--- START COLLECTED MATERIAL ---
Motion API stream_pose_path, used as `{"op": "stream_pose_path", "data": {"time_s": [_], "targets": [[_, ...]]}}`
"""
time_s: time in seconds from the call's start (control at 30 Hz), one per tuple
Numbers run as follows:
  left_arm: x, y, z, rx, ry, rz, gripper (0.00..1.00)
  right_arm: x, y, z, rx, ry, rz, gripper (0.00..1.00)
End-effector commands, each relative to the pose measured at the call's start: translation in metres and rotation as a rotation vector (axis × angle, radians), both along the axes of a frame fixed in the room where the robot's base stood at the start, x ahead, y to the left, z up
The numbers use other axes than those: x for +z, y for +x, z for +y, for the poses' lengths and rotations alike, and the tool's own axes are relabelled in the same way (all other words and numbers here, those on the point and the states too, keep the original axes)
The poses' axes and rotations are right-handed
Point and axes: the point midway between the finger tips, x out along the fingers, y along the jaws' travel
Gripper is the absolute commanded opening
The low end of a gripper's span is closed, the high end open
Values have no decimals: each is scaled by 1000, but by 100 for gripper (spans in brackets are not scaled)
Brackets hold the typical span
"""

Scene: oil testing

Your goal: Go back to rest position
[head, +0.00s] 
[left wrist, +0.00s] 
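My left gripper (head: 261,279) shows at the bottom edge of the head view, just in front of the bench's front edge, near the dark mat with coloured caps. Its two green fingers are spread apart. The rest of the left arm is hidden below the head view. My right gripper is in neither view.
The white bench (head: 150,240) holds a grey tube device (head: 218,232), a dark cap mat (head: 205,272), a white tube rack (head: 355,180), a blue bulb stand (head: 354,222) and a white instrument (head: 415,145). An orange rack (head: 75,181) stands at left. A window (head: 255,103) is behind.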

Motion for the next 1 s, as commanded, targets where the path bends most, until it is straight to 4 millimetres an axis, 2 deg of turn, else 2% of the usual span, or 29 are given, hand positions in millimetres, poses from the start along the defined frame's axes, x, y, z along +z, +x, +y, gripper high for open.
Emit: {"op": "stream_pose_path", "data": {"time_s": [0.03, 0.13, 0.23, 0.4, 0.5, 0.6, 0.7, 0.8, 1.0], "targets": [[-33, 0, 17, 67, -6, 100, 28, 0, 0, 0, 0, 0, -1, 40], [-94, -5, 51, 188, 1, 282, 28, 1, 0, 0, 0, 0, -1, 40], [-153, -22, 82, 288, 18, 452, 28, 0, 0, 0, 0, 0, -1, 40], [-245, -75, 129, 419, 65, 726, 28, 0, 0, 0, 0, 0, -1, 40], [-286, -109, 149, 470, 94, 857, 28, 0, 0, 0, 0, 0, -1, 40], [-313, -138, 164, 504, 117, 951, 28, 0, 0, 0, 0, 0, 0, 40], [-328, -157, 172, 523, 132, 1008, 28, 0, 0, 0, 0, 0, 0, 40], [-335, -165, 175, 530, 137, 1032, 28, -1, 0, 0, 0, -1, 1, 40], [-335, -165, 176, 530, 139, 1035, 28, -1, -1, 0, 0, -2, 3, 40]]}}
--- END COLLECTED MATERIAL ---
_YOUR GOAL:_ Repeat exactly the lines above from the line that contains "Brackets hold the typical span" through the end. Include both of these ends; leave out everything else.

_TASK OUTPUT:_
Brackets hold the typical span
"""

Scene: oil testing

Your goal: Go back to rest position
[head, +0.00s] 
[left wrist, +0.00s] 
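My left gripper (head: 261,279) shows at the bottom edge of the head view, just in front of the bench's front edge, near the dark mat with coloured caps. Its two green fingers are spread apart. The rest of the left arm is hidden below the head view. My right gripper is in neither view.
The white bench (head: 150,240) holds a grey tube device (head: 218,232), a dark cap mat (head: 205,272), a white tube rack (head: 355,180), a blue bulb stand (head: 354,222) and a white instrument (head: 415,145). An orange rack (head: 75,181) stands at left. A window (head: 255,103) is behind.

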Motion for the next 1 s, as commanded, targets where the path bends most, until it is straight to 4 millimetres an axis, 2 deg of turn, else 2% of the usual span, or 29 are given, hand positions in millimetres, poses from the start along the defined frame's axes, x, y, z along +z, +x, +y, gripper high for open.
Emit: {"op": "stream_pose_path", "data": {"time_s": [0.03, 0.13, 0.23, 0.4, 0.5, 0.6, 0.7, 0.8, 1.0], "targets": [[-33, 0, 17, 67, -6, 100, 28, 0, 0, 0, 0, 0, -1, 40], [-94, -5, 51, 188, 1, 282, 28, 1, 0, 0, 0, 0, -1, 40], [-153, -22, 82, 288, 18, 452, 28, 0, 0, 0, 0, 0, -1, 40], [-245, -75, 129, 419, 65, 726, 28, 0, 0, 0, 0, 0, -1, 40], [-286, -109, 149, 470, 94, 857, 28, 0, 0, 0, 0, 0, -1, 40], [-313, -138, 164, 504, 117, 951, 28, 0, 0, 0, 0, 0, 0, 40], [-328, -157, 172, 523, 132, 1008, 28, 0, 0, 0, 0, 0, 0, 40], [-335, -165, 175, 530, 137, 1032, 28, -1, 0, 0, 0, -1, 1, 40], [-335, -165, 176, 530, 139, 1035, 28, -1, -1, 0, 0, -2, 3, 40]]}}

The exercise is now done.